Rahmah El Yunusiah, mendirikan sekolah perempuan pertama di Indonesia, Diniyyah Puteri Padang Panjang (1923) saat beliau menjadi janda muda. Bahkan, dalam proses pendirian dan pengembangan, dia tidak membiarkan Belanda dan organisasi manapun menyalurkan bantuan. Dia hanya menerima bantuan yang bersifat pribadi. Meskipun dia aktif dan menjadi pengurus Persatuan Muslimin Indonesia (Permi). Dia tidak ingin sekolahnya berada di bawah naungan Permi. Sebegitu tegas dan keras kepalanya Rahmah untuk menghindarkan perjuangan karena Allah itu dari berbagai kepentingan. Bahkan, dia memilih berhutang daripada menerima bantuan dari mereka. Sikap Rahmah ini membuat aku berpikir, bahwa ketika berada di sana atau terlibat dalam struktural, maka tulus dan ikhlas hanya menjadi hiasan kepentingan pribadi belaka. 

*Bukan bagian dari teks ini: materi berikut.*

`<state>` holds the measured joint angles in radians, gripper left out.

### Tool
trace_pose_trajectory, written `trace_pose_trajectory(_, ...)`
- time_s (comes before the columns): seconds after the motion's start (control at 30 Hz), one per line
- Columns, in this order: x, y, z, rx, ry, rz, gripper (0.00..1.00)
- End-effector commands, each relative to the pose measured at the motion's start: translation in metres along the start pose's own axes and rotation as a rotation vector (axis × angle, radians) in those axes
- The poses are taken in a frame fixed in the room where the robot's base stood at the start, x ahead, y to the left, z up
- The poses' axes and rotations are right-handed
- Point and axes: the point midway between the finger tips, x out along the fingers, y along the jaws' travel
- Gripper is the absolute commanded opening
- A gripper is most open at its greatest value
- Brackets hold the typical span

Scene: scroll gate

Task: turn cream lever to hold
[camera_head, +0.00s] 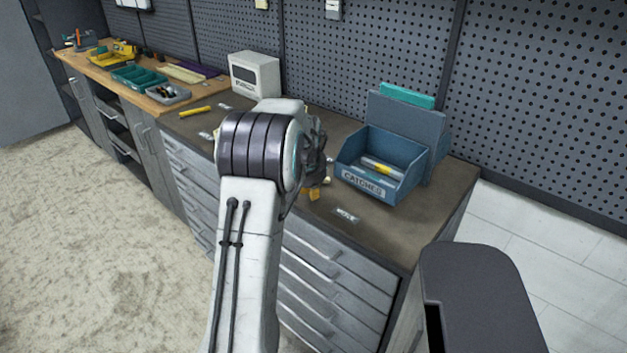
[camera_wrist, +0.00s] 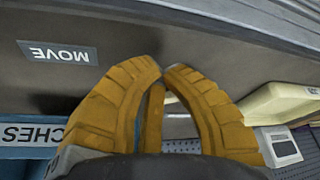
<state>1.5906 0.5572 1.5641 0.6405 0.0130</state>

Sudah sangat jelas dan gamblang, beberapa teladhan yang telah mendahului kita. Menjawab dengan sempurna kekhawatiran itu. Tanpa atau dengan jabatan, kita tetap diharuskan bergerak. Bergerak selaras dengan nafas yang selalu kita hembuskan setiap detiknya. Bergerak menunjukkan kita masih ada dan berguna. 

Selama kita memiliki empati dan mengkoneksikan dengan akal sehat lalu mewujudkannya dalam sebuah tindakan, sesungguhnya kita sedang berproses dan juga bermanfaat untuk orang lain. 

Tanpa atau dengan jabatan, keduanya sama-sama memiliki kelebihan dan kekurangan. Setelah semua selesai dan aku berdiri pada posisi saat ini. Ada pemikiran yang sebenarnya aku khawatir jika disampaikan. Tetapi, aku rasa juga perlu untuk membuat teman-teman merasa percaya diri. Bahwa, kita masih dibutuhkan seperti apapun kondisinya. Sekalipun yang membutuhkan itu diri kita sendiri. 

Waktu itu, aku terus berambisi untuk berada di struktural karena alasan yang aku sebutkan di atas. Setelah aku dapat, aku mencoba mencapai tujuan dengan membuat beberapa program kerja. Bagiku, sudah terlaksana meski tidak sesempurna ekspetasi. 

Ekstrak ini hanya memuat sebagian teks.